I haven't read "Secret Origin" yet (waiting for the trade) but I picked up "Earth One" today. There's a lot of hype surrounding this release. Straczynski strives to reinvent Superman in a more modern interpretation, placing Superman in a world that's basically our own. There are no other superheroes running around, no cackling, maniacal villains... just people. The problem is that "Superman: Birthright" did a much better job of creating a 'modern' Superman... and it was twice as long, to boot, giving Mark Waid a lot more room to explore his plot and characters.

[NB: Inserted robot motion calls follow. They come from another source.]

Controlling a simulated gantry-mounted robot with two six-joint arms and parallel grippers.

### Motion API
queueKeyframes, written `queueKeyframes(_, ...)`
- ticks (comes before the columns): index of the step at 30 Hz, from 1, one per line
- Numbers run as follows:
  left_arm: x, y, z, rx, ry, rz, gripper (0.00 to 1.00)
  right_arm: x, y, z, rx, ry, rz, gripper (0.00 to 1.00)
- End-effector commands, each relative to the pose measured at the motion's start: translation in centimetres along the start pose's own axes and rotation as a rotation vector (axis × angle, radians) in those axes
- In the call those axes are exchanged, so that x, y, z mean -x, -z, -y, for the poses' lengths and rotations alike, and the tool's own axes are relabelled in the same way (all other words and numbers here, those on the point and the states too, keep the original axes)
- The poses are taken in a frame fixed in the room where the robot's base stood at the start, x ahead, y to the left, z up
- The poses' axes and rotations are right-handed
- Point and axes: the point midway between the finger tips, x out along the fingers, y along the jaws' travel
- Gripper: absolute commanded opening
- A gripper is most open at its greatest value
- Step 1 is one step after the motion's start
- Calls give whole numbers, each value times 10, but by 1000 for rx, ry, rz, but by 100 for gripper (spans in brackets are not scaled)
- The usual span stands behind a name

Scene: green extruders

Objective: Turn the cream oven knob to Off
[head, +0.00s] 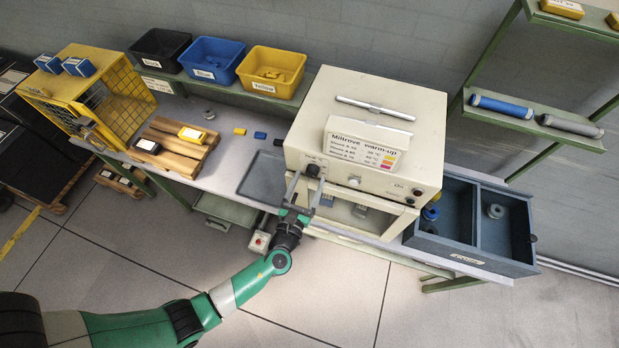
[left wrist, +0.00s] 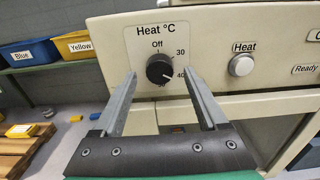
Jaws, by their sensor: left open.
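The cream oven (head: 352,140) stands on the bench. Its round black heat knob (left wrist: 160,69) is on the front panel under the label "Heat °C", and also shows in the head view (head: 312,170). "Off" is printed above the knob, with 30 and 40 to its right. The knob's white mark points to the lower right, close to 40. The lowest label is partly hidden. My left gripper (head: 306,183) is open in front of the panel, with one finger on each side of the knob. I cannot tell whether the fingers touch it. My right gripper is not in view.
A white heat button (left wrist: 241,65) sits right of the knob. A sign (head: 362,147) leans on the oven's top. An open blue-grey drawer (head: 505,262) is to the right. A grey tray (head: 262,176) lies left of the oven. Yellow and blue blocks lie on the bench.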

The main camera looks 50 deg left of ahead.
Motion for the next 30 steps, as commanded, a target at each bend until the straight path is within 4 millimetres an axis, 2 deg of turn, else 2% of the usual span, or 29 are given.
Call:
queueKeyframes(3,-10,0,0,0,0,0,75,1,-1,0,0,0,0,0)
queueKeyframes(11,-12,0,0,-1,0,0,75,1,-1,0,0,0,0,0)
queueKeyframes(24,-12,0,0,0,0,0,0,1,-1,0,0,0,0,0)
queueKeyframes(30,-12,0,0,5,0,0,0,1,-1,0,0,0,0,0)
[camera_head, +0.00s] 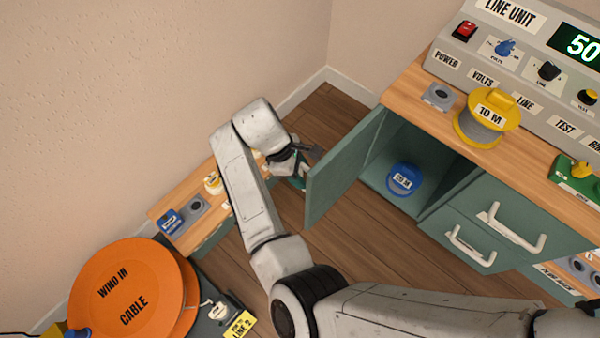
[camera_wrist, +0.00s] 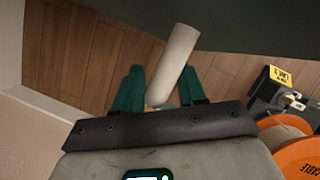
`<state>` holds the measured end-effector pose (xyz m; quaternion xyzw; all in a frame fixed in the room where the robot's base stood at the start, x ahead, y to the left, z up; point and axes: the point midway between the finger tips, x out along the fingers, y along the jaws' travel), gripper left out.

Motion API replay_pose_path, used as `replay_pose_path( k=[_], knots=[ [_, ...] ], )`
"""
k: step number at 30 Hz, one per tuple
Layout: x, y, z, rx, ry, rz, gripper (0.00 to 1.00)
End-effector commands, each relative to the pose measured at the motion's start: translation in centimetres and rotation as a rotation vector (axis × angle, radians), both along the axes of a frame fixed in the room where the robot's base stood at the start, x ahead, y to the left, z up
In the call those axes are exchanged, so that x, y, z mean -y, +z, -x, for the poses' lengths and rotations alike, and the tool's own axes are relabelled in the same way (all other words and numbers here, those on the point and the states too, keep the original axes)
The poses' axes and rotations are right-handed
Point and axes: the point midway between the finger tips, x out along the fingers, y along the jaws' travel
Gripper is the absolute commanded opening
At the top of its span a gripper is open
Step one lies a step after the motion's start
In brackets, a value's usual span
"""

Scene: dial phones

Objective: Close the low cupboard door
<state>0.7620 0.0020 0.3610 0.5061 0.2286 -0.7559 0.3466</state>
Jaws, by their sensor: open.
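The low cupboard door (camera_head: 345,165) is green and stands swung open to the left of the cupboard opening (camera_head: 415,160). A blue reel marked 20 M (camera_head: 403,180) sits inside the cupboard. My gripper (camera_head: 303,178) is at the outer side of the door, near its free edge, and partly hidden behind it in the head view. In the wrist view my gripper (camera_wrist: 160,85) has its green fingers apart. A pale rounded bar (camera_wrist: 175,60), looking like the door's handle, shows between them below the dark green door (camera_wrist: 250,25). I cannot tell whether the fingers touch it.
Green drawers (camera_head: 490,225) with white handles are right of the cupboard. A yellow 10 M reel (camera_head: 487,118) and the LINE UNIT panel (camera_head: 520,50) are on the worktop. An orange cable reel (camera_head: 130,295) stands at the lower left. A low wooden bench (camera_head: 185,200) lies behind my arm.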

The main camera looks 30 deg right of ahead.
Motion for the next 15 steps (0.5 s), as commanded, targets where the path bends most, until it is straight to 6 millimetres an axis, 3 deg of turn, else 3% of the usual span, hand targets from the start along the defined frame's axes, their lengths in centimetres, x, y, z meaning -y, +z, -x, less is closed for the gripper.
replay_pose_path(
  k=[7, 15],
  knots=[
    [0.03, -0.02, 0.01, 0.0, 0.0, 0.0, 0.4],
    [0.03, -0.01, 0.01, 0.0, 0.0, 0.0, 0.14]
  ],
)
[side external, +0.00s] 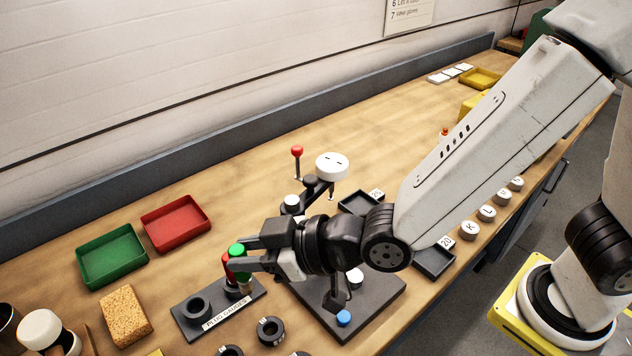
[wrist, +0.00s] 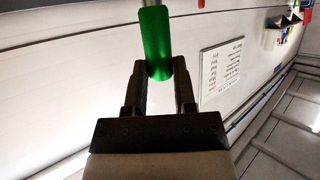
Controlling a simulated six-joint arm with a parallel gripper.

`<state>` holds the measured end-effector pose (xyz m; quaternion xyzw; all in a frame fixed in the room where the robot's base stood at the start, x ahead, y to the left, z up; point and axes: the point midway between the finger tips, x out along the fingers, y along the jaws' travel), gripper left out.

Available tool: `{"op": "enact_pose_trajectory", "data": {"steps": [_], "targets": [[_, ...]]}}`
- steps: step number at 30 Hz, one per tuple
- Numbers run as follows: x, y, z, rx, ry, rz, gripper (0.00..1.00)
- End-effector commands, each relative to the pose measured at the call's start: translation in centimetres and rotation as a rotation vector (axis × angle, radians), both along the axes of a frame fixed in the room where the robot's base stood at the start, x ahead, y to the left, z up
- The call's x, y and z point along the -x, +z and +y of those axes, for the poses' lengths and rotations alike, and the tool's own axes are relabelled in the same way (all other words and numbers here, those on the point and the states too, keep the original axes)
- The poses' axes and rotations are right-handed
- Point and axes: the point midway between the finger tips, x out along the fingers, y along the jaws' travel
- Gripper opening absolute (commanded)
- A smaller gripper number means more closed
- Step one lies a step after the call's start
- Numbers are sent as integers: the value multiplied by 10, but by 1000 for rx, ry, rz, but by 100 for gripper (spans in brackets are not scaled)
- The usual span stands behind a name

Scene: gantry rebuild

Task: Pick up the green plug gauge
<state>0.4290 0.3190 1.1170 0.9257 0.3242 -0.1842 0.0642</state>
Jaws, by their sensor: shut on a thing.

Straczynski's Clark Kent is 20 years old and unsure of himself. He went to community college and is now moving to Metropolis, aimless and trying to find direction for himself. He tries out for professional sports teams, applies for jobs at high tech research firms, construction jobs, etc. Basically he walks around showing himself off a lot, but still can't find anything he really wants to do. Finally he applies for a job at the Daily Planet, a newspaper on the verge of folding. The Planet is dying at the hands of the Internet, and Perry White tells Clark there might be work for him... except that Clark writes like he's "holding something back."

Clark spends a lot of time wandering the streets in his jacket and hoodie, looking through cafe windows and seeing happy hipsters inside like some kind of pathetic, super-powered Tiny Tim.

One day, a fleet of alien ships arrives and begins to attack Earth. Clark fights off some of the aliens, who announce to the world that they've arrived looking for someone - guess who?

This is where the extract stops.